▸ **Data provided**
- - - - -
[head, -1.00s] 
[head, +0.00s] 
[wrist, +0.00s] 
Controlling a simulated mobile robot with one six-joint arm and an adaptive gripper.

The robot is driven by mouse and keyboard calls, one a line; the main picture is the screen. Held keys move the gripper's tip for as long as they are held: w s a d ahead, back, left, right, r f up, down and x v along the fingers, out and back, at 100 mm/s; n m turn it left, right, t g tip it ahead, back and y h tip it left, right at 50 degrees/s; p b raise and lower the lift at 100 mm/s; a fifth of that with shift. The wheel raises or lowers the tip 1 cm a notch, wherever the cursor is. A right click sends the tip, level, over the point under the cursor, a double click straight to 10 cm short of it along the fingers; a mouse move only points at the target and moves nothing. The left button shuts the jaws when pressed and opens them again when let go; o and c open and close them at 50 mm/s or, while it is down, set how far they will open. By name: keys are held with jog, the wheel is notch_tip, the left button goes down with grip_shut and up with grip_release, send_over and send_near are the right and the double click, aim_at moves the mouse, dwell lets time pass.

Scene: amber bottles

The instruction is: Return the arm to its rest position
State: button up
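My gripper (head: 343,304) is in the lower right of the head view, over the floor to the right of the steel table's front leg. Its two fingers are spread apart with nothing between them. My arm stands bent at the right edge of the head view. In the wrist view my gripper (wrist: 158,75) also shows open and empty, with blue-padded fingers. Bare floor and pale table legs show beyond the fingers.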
- - - - -
Each line of the material above must be retyped precisely.

▸ **Answer**
[head, -1.00s] 
[head, +0.00s] 
[wrist, +0.00s] 
Controlling a simulated mobile robot with one six-joint arm and an adaptive gripper.

The robot is driven by mouse and keyboard calls, one a line; the main picture is the screen. Held keys move the gripper's tip for as long as they are held: w s a d ahead, back, left, right, r f up, down and x v along the fingers, out and back, at 100 mm/s; n m turn it left, right, t g tip it ahead, back and y h tip it left, right at 50 degrees/s; p b raise and lower the lift at 100 mm/s; a fifth of that with shift. The wheel raises or lowers the tip 1 cm a notch, wherever the cursor is. A right click sends the tip, level, over the point under the cursor, a double click straight to 10 cm short of it along the fingers; a mouse move only points at the target and moves nothing. The left button shuts the jaws when pressed and opens them again when let go; o and c open and close them at 50 mm/s or, while it is down, set how far they will open. By name: keys are held with jog, the wheel is notch_tip, the left button goes down with grip_shut and up with grip_release, send_over and send_near are the right and the double click, aim_at moves the mouse, dwell lets time pass.

Scene: amber bottles

The instruction is: Return the arm to its rest position
State: button up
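My gripper (head: 343,304) is in the lower right of the head view, over the floor to the right of the steel table's front leg. Its two fingers are spread apart with nothing between them. My arm stands bent at the right edge of the head view. In the wrist view my gripper (wrist: 158,75) also shows open and empty, with blue-padded fingers. Bare floor and pale table legs show beyond the fingers.

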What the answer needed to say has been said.